Data records:

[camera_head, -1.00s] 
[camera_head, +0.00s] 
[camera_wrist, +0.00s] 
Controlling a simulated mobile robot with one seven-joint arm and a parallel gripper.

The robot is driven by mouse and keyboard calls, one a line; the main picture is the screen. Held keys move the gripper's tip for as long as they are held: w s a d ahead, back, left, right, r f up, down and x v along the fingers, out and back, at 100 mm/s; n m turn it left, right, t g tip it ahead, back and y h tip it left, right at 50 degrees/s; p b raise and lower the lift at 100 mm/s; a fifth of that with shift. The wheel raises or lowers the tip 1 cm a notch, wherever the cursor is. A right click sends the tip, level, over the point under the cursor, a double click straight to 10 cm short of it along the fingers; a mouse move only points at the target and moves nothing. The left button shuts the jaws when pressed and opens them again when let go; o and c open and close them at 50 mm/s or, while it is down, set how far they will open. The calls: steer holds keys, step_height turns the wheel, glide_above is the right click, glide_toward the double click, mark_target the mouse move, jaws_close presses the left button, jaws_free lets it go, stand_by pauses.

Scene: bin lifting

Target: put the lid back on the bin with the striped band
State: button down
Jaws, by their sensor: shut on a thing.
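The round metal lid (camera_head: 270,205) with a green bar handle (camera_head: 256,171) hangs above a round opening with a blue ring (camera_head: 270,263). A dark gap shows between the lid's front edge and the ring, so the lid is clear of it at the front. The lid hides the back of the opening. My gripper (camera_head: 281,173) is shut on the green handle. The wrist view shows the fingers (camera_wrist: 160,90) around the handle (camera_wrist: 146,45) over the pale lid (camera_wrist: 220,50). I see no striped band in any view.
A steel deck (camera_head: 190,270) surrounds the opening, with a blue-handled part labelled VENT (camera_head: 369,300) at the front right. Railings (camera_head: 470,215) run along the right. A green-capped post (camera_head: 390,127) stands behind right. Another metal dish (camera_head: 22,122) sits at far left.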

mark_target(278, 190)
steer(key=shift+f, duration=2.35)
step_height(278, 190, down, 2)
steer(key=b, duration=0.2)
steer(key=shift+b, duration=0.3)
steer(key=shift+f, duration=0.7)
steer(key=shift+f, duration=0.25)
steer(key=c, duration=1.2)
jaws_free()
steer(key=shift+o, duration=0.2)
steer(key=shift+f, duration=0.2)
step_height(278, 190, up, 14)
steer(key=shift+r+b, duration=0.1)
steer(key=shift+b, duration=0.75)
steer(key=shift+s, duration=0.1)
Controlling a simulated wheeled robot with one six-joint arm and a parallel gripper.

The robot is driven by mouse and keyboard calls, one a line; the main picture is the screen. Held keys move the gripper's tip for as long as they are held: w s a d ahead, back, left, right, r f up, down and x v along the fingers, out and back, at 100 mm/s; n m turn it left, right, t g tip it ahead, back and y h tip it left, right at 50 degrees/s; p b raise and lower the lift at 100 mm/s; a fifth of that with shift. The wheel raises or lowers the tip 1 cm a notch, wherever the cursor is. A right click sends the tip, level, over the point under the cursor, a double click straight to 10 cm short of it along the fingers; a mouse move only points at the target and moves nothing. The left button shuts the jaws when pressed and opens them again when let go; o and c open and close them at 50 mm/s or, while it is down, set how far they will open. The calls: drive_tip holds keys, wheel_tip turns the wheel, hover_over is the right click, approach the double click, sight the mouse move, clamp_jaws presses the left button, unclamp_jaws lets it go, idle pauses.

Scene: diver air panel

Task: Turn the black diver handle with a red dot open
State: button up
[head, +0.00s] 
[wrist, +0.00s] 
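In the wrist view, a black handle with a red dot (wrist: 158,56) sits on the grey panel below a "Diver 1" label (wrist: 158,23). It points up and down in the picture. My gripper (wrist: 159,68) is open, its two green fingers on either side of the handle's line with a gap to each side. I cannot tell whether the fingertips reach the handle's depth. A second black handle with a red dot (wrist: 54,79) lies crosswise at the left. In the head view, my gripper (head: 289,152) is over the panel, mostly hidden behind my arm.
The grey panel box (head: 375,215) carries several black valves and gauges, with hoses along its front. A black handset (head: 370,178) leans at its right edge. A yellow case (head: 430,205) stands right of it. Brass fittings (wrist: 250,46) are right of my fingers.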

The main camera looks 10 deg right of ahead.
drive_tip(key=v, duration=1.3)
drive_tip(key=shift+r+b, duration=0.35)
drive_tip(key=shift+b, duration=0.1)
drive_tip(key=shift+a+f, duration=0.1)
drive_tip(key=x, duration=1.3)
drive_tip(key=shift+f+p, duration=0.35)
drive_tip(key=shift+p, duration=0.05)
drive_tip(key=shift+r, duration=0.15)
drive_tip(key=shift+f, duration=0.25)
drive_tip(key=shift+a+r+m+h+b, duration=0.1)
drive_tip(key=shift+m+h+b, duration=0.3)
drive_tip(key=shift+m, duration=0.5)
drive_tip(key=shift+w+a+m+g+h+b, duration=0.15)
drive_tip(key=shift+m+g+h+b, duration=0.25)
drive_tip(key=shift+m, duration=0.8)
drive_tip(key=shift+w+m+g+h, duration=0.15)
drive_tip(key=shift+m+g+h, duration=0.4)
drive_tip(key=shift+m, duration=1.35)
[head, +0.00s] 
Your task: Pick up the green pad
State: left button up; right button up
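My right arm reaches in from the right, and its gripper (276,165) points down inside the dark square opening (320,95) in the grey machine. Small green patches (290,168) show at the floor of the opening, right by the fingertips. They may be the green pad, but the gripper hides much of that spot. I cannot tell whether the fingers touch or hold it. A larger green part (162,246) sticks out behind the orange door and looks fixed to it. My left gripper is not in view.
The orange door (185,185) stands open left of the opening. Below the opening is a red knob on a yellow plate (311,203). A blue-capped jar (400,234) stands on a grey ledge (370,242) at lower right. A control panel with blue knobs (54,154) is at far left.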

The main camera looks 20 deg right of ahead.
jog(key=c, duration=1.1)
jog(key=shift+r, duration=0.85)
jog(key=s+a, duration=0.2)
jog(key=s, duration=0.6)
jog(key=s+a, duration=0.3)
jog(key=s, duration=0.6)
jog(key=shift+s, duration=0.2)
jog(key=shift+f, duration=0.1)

What the task requires:
Transcribe the lines above from the one with "[camera_wrist, +0.00s]" through the one with "State: button down". Include both ends and leave out every other line.

Exercise result:
[camera_wrist, +0.00s] 
Controlling a simulated mobile robot with one seven-joint arm and a parallel gripper.

The robot is driven by mouse and keyboard calls, one a line; the main picture is the screen. Held keys move the gripper's tip for as long as they are held: w s a d ahead, back, left, right, r f up, down and x v along the fingers, out and back, at 100 mm/s; n m turn it left, right, t g tip it ahead, back and y h tip it left, right at 50 degrees/s; p b raise and lower the lift at 100 mm/s; a fifth of that with shift. The wheel raises or lowers the tip 1 cm a notch, wherever the cursor is. A right click sends the tip, level, over the point under the cursor, a double click straight to 10 cm short of it along the fingers; a mouse move only points at the target and moves nothing. The left button shuts the jaws when pressed and opens them again when let go; o and c open and close them at 50 mm/s or, while it is down, set how far they will open. The calls: steer holds keys, step_height turns the wheel, glide_above is the right click, glide_toward the double click, mark_target the mouse move, jaws_close presses the left button, jaws_free lets it go, stand_by pauses.

Scene: bin lifting

Target: put the lid back on the bin with the striped band
State: button down

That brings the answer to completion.